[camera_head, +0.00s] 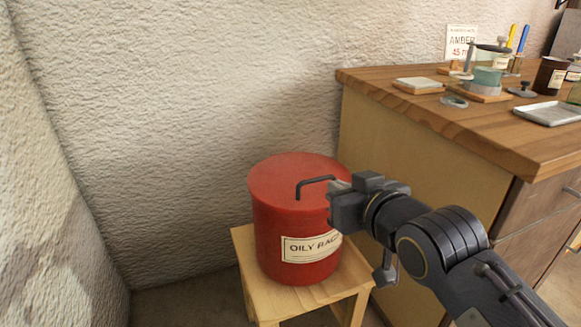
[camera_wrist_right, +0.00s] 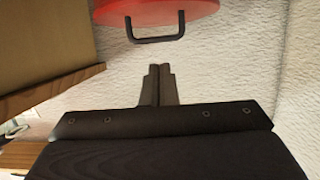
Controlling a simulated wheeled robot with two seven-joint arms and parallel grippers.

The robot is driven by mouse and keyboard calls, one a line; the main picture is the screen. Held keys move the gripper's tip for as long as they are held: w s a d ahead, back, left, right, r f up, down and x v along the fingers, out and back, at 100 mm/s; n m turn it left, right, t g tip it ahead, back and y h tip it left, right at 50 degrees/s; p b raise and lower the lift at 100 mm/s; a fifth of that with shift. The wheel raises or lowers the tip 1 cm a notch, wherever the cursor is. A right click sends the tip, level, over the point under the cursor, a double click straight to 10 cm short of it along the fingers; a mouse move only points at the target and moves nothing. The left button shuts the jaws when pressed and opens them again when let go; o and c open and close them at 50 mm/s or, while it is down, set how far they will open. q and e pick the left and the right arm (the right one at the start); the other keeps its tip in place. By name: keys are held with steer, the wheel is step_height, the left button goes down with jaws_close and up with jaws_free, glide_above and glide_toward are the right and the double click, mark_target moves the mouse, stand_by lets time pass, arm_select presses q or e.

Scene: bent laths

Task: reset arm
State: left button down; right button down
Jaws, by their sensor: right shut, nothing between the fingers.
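My right gripper (camera_head: 338,186) is shut and empty beside the red can's lid handle (camera_head: 315,181) in the head view. In the right wrist view its closed fingers (camera_wrist_right: 158,86) point toward the dark handle (camera_wrist_right: 155,36), with a gap between them. The red can (camera_head: 283,235), labelled "OILY RAGS", stands upright with its lid (camera_head: 285,172) on. The gripper and wrist cover part of the can's right side. My left gripper is not in view.
The can stands on a small wooden stool (camera_head: 305,298) against the rough wall. A wooden workbench (camera_head: 440,120) is at the right, with a metal tray (camera_head: 550,113), a dark jar (camera_head: 549,76) and other small items on it. Free space lies left of the stool.

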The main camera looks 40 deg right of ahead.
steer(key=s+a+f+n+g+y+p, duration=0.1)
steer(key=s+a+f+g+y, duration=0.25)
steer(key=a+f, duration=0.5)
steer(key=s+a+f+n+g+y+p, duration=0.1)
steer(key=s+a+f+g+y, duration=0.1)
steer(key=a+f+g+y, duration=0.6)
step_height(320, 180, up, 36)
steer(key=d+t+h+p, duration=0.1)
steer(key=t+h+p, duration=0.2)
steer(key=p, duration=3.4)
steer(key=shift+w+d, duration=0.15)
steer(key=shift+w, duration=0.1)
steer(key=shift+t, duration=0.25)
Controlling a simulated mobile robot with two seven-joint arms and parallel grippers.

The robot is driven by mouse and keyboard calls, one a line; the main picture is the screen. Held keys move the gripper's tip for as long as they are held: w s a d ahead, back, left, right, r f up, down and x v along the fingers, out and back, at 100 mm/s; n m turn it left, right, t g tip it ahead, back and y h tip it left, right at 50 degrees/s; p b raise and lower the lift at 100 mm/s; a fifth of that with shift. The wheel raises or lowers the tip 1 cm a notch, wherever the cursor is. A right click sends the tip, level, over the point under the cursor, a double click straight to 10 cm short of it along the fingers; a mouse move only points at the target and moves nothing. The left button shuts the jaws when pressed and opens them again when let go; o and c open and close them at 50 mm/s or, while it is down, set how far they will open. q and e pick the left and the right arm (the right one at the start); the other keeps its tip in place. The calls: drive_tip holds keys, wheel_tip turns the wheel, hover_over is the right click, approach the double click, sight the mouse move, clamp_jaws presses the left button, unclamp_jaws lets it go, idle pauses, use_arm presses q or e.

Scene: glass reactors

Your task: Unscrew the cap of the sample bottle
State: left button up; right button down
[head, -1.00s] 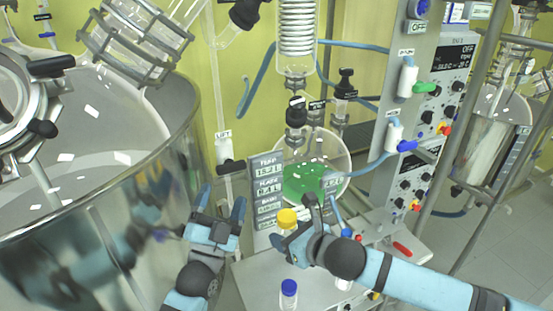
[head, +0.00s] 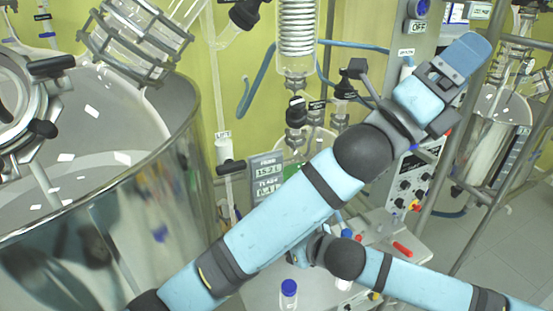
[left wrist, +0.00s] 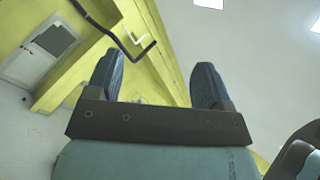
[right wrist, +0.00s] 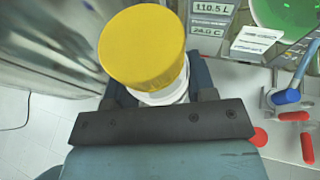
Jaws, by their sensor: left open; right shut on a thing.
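The sample bottle (right wrist: 165,97) has a large yellow cap (right wrist: 142,47) seated on top, seen close in the right wrist view. My right gripper (right wrist: 158,88) is shut around the bottle's clear body below the cap. In the head view my left arm covers the bottle and most of the right gripper. My left gripper (head: 466,58) is raised at the upper right of the head view, well away from the bottle. In the left wrist view its two fingers (left wrist: 158,80) are spread with nothing between them, facing the ceiling and yellow wall.
A blue-capped bottle (head: 289,293) stands on the grey bench at the front. A large steel vessel (head: 110,220) fills the left side. The control panel (head: 408,185) stands behind the arms, and glass reactor parts (head: 296,60) hang at the back centre.

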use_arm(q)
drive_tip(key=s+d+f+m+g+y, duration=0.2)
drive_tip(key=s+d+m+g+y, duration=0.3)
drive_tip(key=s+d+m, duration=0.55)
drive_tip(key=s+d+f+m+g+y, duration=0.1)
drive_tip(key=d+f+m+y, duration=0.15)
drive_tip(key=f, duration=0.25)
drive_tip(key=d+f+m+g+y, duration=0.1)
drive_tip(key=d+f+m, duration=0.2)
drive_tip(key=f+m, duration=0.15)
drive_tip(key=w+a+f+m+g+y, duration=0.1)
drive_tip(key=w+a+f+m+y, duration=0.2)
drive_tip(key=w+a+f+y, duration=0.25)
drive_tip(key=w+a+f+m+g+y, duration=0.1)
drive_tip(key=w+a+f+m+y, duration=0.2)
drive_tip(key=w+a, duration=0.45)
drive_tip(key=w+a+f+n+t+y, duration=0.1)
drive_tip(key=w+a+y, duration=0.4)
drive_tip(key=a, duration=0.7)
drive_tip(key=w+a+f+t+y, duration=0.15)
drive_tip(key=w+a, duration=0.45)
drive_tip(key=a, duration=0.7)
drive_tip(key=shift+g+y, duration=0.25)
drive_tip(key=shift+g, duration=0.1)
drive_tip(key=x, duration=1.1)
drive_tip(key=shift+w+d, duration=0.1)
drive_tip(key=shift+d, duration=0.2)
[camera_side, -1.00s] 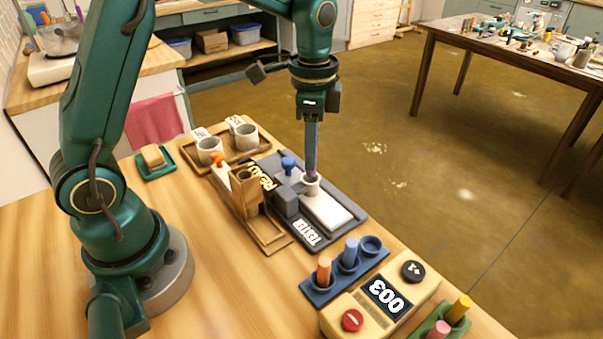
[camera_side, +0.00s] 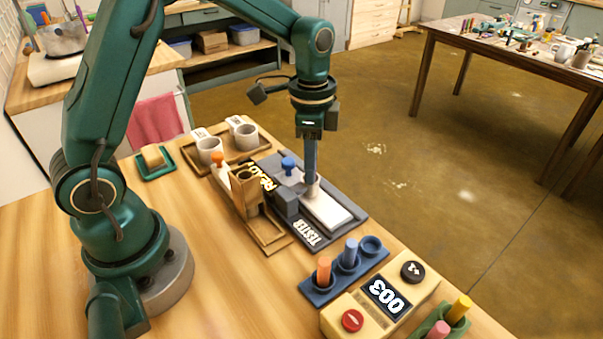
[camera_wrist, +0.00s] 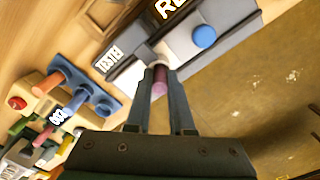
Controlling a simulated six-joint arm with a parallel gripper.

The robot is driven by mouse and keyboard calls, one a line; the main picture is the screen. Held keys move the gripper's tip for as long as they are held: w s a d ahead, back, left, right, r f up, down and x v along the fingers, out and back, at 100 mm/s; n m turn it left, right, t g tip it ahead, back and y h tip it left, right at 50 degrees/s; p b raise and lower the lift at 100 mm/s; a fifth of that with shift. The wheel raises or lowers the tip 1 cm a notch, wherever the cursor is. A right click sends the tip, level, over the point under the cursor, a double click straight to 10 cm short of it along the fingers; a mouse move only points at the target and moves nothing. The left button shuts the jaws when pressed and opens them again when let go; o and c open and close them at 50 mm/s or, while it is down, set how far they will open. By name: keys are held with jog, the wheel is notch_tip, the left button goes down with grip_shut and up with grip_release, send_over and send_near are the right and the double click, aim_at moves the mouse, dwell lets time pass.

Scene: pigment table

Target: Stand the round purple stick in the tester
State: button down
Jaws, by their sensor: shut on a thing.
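The purple stick (camera_wrist: 160,84) shows in the wrist view between the fingers of my gripper (camera_wrist: 160,100). My gripper is shut on it. In the side view my gripper (camera_side: 311,180) points straight down at the white round holder (camera_side: 312,187) of the tester (camera_side: 350,212). The fingertips are at the holder's rim, and the stick's lower end is hidden there. I cannot tell how deep the stick sits. The tester is a dark base with a white plate, a blue knob (camera_side: 288,163) and a grey block.
A wooden stand (camera_side: 246,195) with an orange knob is left of the tester. A blue rack (camera_side: 345,270) holds an orange and a blue stick, with one empty hole. Two cups (camera_side: 210,150) stand on a tray behind.

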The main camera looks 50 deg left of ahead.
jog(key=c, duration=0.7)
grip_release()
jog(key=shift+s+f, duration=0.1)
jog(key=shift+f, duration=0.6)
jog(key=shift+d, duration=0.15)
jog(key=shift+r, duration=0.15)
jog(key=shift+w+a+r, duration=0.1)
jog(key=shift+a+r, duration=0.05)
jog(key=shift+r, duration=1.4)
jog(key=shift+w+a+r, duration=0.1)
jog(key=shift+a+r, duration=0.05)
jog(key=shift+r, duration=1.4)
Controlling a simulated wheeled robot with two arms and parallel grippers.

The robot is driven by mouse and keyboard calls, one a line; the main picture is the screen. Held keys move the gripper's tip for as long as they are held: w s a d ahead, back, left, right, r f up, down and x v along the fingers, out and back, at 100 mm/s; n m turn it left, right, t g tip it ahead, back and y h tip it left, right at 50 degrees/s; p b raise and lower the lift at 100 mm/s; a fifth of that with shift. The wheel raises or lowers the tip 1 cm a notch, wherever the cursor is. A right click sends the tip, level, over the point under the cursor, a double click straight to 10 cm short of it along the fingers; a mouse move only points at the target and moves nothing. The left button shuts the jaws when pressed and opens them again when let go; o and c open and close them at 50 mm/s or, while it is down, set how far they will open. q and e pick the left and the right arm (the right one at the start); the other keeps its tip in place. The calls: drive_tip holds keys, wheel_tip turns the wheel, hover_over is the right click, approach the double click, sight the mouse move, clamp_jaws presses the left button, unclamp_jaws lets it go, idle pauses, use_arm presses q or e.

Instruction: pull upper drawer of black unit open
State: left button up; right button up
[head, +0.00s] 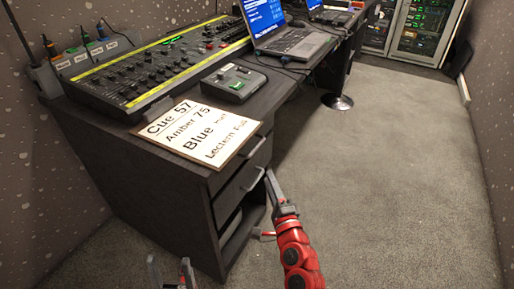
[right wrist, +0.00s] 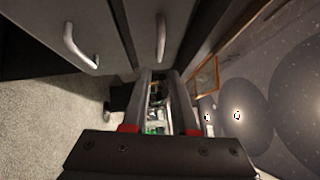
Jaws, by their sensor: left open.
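The black unit (head: 180,190) stands under the desk's near end. Its upper drawer (head: 238,164) looks shut, with a grey bar handle (head: 254,147). A second bar handle (head: 254,179) is on the drawer below. My right gripper (head: 262,204) is open in front of the drawer fronts. In the right wrist view the upper handle (right wrist: 160,40) lies just beyond the gap between the open fingers (right wrist: 160,75), and the lower handle (right wrist: 80,48) is off to the left. I see no contact with a handle. My left gripper (head: 170,272) is open at the bottom edge, low beside the unit.
A cue sign (head: 195,132) lies on the desktop above the drawers. A fader console (head: 150,70), a small grey box (head: 234,82) and laptops (head: 285,40) are on the desk. Carpet (head: 400,160) to the right is clear. An equipment rack (head: 418,30) stands at the back.

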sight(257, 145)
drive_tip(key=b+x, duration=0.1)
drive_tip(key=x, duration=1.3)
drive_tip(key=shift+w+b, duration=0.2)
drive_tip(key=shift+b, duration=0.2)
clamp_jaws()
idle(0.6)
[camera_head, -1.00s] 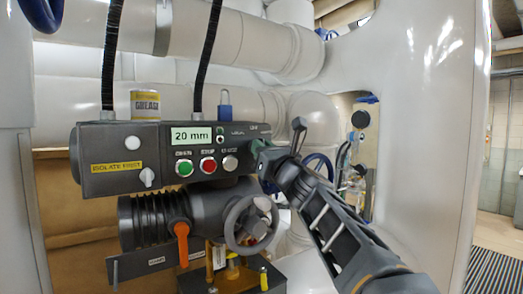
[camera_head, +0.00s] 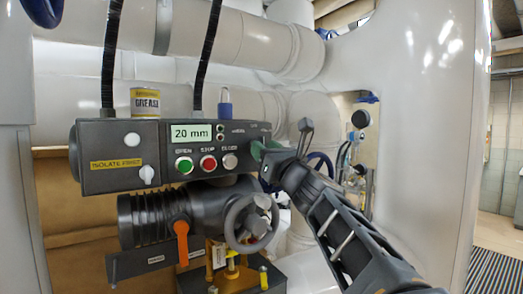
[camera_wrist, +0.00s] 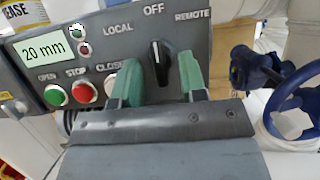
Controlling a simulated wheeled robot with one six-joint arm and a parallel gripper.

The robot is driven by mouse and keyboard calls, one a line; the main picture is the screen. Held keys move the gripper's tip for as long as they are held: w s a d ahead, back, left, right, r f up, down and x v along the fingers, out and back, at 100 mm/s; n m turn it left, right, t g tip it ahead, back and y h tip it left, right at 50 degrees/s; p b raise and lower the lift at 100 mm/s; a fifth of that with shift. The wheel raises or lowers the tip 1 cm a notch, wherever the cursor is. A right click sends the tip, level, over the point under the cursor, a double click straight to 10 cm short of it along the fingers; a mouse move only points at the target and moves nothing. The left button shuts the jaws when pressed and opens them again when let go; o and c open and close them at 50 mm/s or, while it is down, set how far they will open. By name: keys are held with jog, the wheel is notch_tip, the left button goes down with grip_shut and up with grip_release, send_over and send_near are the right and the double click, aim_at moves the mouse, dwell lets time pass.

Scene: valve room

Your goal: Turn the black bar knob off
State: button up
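The black bar knob (camera_wrist: 160,62) is on the grey control box (camera_wrist: 185,35) in the wrist view, with LOCAL, OFF and REMOTE labels around its upper side. Its bar stands nearly upright, with the white mark at its top end towards OFF. My gripper (camera_wrist: 160,75) is open, with one green finger to the left of the knob and one to the right. Gaps show between the fingers and the bar. In the head view my gripper (camera_head: 265,150) is at the right end of the box (camera_head: 105,140) and hides the knob.
Green, red and grey buttons (camera_head: 208,163) and a 20 mm display (camera_head: 190,135) are left of my gripper. A grey handwheel (camera_head: 232,225) and an orange lever (camera_head: 181,240) are below the box. A blue handwheel (camera_wrist: 310,100) is at the right in the wrist view.

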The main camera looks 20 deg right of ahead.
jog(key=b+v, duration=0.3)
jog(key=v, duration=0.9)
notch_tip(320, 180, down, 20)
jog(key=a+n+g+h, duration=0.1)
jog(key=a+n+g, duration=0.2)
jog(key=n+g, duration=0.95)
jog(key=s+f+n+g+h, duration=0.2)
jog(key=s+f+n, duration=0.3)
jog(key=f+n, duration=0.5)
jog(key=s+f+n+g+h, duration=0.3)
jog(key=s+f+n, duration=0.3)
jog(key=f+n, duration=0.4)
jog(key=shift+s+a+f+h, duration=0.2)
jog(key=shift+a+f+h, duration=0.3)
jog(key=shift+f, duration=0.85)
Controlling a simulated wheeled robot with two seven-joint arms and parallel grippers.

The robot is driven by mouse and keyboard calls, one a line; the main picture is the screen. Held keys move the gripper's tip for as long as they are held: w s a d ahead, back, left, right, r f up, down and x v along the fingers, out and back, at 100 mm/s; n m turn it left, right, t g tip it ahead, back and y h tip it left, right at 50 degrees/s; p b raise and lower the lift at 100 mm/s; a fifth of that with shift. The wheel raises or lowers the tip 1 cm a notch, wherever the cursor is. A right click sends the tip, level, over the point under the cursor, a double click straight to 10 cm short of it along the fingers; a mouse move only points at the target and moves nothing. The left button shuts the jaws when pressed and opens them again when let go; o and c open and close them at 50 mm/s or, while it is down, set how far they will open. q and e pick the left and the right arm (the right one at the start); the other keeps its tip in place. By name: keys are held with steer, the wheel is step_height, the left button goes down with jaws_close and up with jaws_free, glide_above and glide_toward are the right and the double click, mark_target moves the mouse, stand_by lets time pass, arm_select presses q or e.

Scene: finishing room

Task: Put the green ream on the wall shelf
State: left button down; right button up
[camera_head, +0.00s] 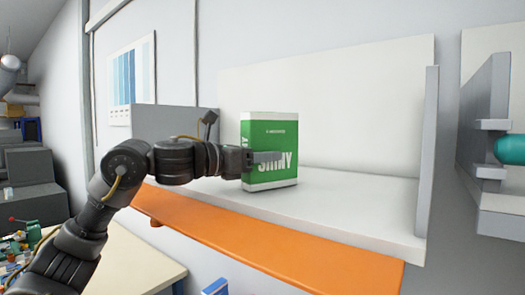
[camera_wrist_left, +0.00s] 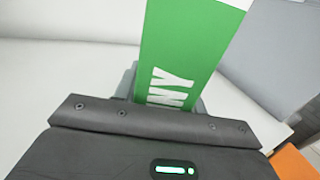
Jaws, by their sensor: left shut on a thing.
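The green ream (camera_head: 270,136) is a green pack with white edges and white lettering. It is upright over the left part of the wall shelf (camera_head: 350,205), a white board with an orange front edge. My left gripper (camera_head: 268,157) is shut on the ream from the left side, with a finger across its front face. In the left wrist view the ream (camera_wrist_left: 188,50) rises from between the fingers, which are mostly hidden. The ream's bottom looks at or just above the shelf surface; I cannot tell whether it touches. My right gripper is not in view.
A grey upright panel (camera_head: 427,150) closes the shelf's right end, and a grey panel (camera_head: 160,121) stands at its left. The shelf right of the ream is clear. Another shelf unit with a teal object (camera_head: 510,149) is at far right. A table (camera_head: 125,265) stands below.

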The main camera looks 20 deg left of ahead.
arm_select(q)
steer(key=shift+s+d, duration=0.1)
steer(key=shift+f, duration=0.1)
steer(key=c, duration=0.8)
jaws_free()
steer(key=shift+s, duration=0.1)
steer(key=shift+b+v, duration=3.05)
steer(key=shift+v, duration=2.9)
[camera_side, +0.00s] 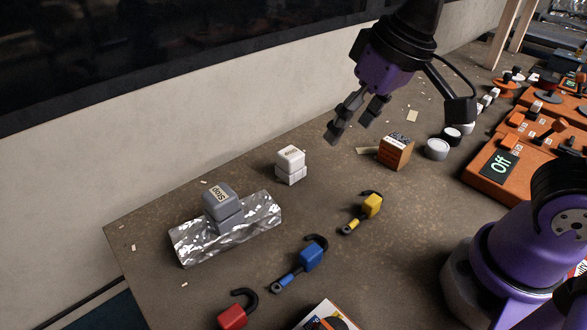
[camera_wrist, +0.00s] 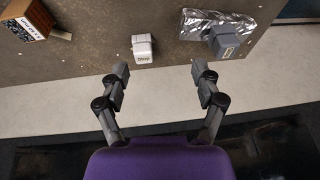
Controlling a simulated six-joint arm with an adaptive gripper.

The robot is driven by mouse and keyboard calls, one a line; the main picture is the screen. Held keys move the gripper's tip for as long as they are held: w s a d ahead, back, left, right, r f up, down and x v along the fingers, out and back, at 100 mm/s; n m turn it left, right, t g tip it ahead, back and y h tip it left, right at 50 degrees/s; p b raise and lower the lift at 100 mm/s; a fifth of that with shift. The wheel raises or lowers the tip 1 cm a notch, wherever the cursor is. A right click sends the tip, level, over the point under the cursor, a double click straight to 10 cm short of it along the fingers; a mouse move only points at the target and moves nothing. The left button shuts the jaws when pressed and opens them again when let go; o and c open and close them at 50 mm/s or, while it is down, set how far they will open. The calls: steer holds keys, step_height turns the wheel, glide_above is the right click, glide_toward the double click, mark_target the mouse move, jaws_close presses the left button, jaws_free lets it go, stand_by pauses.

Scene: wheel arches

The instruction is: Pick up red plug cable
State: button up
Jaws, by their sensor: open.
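The red plug cable (camera_side: 233,315) lies at the bottom edge of the side view, partly cut off, with a short black hooked cable. My gripper (camera_side: 353,123) is open and empty, high above the far part of the table, well away from the red plug. In the wrist view my gripper (camera_wrist: 158,71) shows its two fingers spread wide with nothing between them. The red plug is not in the wrist view.
A blue plug (camera_side: 312,257) and a yellow plug (camera_side: 373,205) lie nearby. A grey stop button (camera_side: 222,202) sits on a foil-wrapped block (camera_side: 188,243). A white button (camera_side: 290,162) and an orange-brown box (camera_side: 396,151) stand farther back. Orange panels (camera_side: 485,172) fill the right.

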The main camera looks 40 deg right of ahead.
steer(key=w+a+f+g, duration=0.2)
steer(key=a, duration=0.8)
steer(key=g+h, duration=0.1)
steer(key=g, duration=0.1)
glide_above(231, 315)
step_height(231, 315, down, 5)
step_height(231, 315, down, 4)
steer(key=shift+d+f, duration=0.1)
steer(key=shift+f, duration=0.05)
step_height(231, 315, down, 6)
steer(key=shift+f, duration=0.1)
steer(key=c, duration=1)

* Challenge
Pick out the lines that include the word "room" and write them out.

* Response to the exercise
Scene: valve room
Scene: finishing room

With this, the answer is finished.